In quella Leningrado vive Iya (Viktoria Miroshnichenko), fa l’infermiera, è molto timida, e soffre di una sindrome da stress che a volte la blocca come una statua. Con lei va a vivere l’amica Masha (Vasilisa Perelygina), molto più spregiudicata, una volta tornata dal fronte.
Intorno a queste due interpreti, premiate con il premio per la Miglior Attrice al 37° Torino Film Festival, il regista Kantemir Balagov costruisce un dramma, Dylda (titolo italiano La ragazza d’autunno, mentre quello internazionale è Beanpole), che ci parla dell’animo russo e della volontà. Attraverso una struttura rigorosa ma non asettica, nel quale il dramma è geometrico, tenuto sotto controllo e non c’è spazio per patetismi, Balagov da forma ad una vera e propria allegoria sotto le vesti di dramma storico. Iya e Masha diventano così esemplificazioni della duplice natura dello spirito russo ed i personaggi che gravitano loro intorno divengono essi stessi personificazioni di vari aspetti della natura e del mondo russi. Questo universo allegorico ci viene mostrato da regista in una maniera a metà tra l’indagine giornalistica, con una camera a mano che segue i personaggi o si posiziona quasi in appostamento, fino a concentrarsi su primi e primissimi piani che paiono volerne penetrare fino le più riposte pieghe dell’animo, e tableux vivants di raffinata composizione.
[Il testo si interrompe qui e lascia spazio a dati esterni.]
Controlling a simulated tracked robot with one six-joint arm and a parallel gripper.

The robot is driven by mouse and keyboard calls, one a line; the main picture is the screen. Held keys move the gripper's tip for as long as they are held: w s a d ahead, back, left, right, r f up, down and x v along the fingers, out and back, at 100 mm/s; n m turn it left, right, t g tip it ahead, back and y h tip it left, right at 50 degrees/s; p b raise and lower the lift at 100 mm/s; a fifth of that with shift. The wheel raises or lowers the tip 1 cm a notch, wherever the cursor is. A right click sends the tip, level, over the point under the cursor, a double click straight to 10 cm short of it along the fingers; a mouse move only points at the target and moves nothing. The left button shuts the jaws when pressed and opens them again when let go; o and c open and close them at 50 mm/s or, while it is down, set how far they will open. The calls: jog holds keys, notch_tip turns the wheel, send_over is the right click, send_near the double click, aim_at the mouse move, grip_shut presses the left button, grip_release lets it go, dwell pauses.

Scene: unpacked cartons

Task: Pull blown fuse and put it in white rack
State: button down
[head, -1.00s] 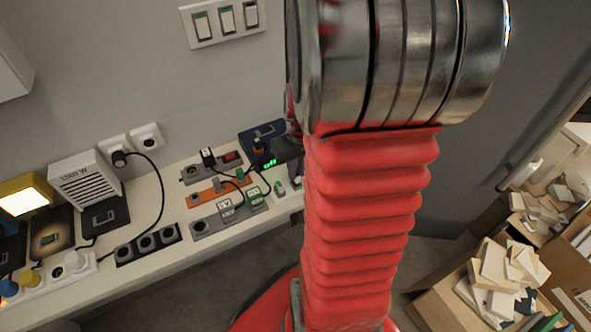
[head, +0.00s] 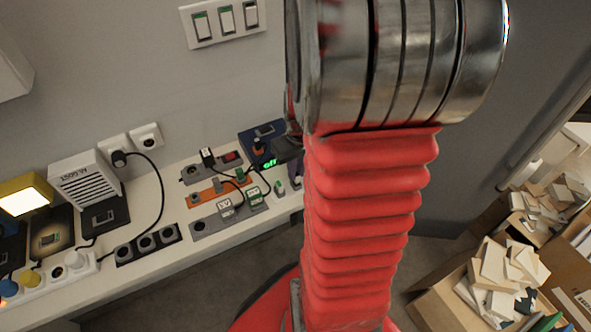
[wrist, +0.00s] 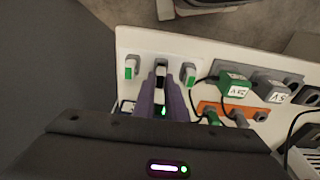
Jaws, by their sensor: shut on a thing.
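In the wrist view, my gripper (wrist: 163,78) points down at the white shelf, its two purple-grey fingers shut on a dark fuse with a pale top (wrist: 161,72). I take this to be the blown fuse; the fingers hide most of it, and I cannot tell whether it is still seated. A green-and-white fuse (wrist: 131,68) stands to its left and another (wrist: 188,73) to its right, both apart from the fingers. In the head view my arm hides most of the gripper. I cannot pick out the white rack with certainty.
Right of the gripper in the wrist view are a green plug (wrist: 234,84), a grey plug (wrist: 270,88) and an orange strip (wrist: 228,108) with cables.

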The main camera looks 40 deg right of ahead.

A quest’ultimi, in particolare, conferisce un’atmosfera particolare, da quadri a olio dell’Ottocento, l’ampio uso che viene fatto della luce naturale, delle candele e del fuoco di camini e accendini.
Un cinema dei massimi sistemi che alle immagini consegna gran parte del proprio messaggio, eppure i dialoghi non sono affatto secondari nella pellicola. Costruiti più come discorsi interiori, confessioni e interrogatori di brutale franchezza, i dialoghi contribuiscono ad esplicare quanto le immagini già raccontano. La vera comunicazione tra i personaggi e con il pubblico avviene tramite sguardi, essi costituiscono la vera poetica del film, i dialoghi tuttavia ne sono l’utile messa in prosa.
Si può forse rivedere qualcosa dell’opera di Sokurov nel lavoro di Balagov suo allievo, ma è indubbio che ci troviamo davanti all’opera personale di un autore di grande talento e forte personalità, che non teme di confrontarsi con temi di portata universale e riesce a farlo senza scadere nel didascalismo, mantenendo invece una grande levità che permette alla pellicola di elevarsi fino all’iperuranio portando con sé lo spettatore.